Task to carry out => Copy out lines with the word "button" from the material that follows.
□ □ □ □
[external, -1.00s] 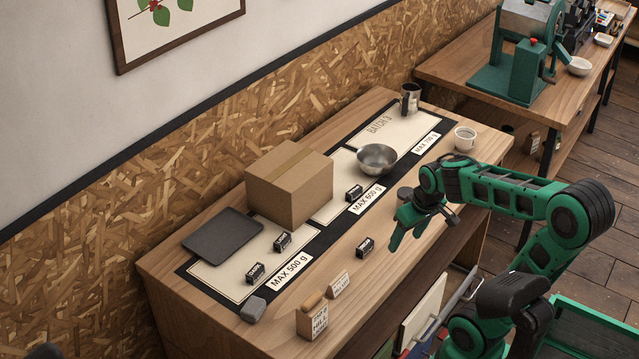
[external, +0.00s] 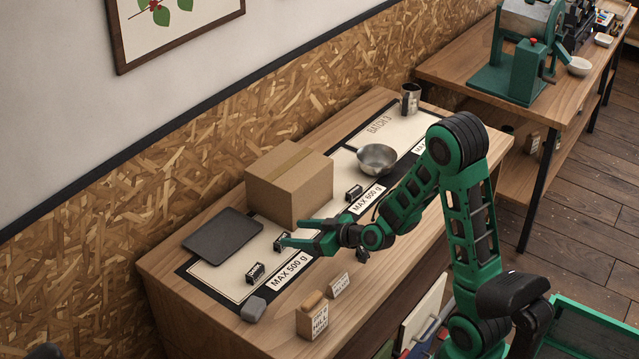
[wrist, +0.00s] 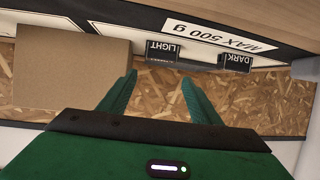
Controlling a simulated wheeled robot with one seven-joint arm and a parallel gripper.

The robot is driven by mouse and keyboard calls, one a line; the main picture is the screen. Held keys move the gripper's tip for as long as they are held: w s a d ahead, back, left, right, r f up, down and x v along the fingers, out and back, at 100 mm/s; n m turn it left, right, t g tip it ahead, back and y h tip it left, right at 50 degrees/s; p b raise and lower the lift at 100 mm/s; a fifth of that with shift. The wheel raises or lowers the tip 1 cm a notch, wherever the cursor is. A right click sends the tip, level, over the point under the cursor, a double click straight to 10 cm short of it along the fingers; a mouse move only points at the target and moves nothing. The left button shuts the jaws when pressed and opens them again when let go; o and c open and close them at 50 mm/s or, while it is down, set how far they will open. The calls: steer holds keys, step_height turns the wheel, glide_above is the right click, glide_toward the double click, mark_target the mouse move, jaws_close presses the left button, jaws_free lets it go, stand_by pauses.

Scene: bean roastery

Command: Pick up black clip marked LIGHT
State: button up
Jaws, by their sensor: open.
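The black clip marked LIGHT (wrist: 162,50) stands on the cream mat panel, between the cardboard box and the clip marked DARK (wrist: 237,62). In the external view the LIGHT clip (external: 278,243) is partly covered by my fingers. My gripper (wrist: 160,78) is open, with nothing between its fingers, and the LIGHT clip appears ahead of the gap. In the external view my gripper (external: 288,238) is at the LIGHT clip; I cannot tell whether it touches. The DARK clip (external: 255,273) stands nearer the mat's left end.
The cardboard box (external: 289,185) stands close behind my gripper. A dark flat slab (external: 222,237) lies to the left. Another black clip (external: 354,193), a metal pan (external: 377,159) and a grey block (external: 253,309) are on the table. Label blocks (external: 312,320) stand at the front.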

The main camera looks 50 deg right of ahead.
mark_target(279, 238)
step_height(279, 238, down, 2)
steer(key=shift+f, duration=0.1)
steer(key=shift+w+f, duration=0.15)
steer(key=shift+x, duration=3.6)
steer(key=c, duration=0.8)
□ □ □ □
Result =>
The robot is driven by mouse and keyboard calls, one a line; the main picture is the screen. Held keys move the gripper's tip for as long as they are held: w s a d ahead, back, left, right, r f up, down and x v along the fingers, out and back, at 100 mm/s; n m turn it left, right, t g tip it ahead, back and y h tip it left, right at 50 degrees/s; p b raise and lower the lift at 100 mm/s; a fifth of that with shift. The wheel raises or lowers the tip 1 cm a notch, wherever the cursor is. A right click sends the tip, level, over the point under the cursor, a double click straight to 10 cm short of it along the fingers; a mouse move only points at the target and moves nothing. The left button shuts the jaws when pressed and opens them again when let go; o and c open and close them at 50 mm/s or, while it is down, set how far they will open. The calls: steer holds keys, step_height turns the wheel, glide_above is the right click, glide_toward the double click, mark_target the mouse move, jaws_close presses the left button, jaws_free lets it go, stand_by pauses.
State: button up

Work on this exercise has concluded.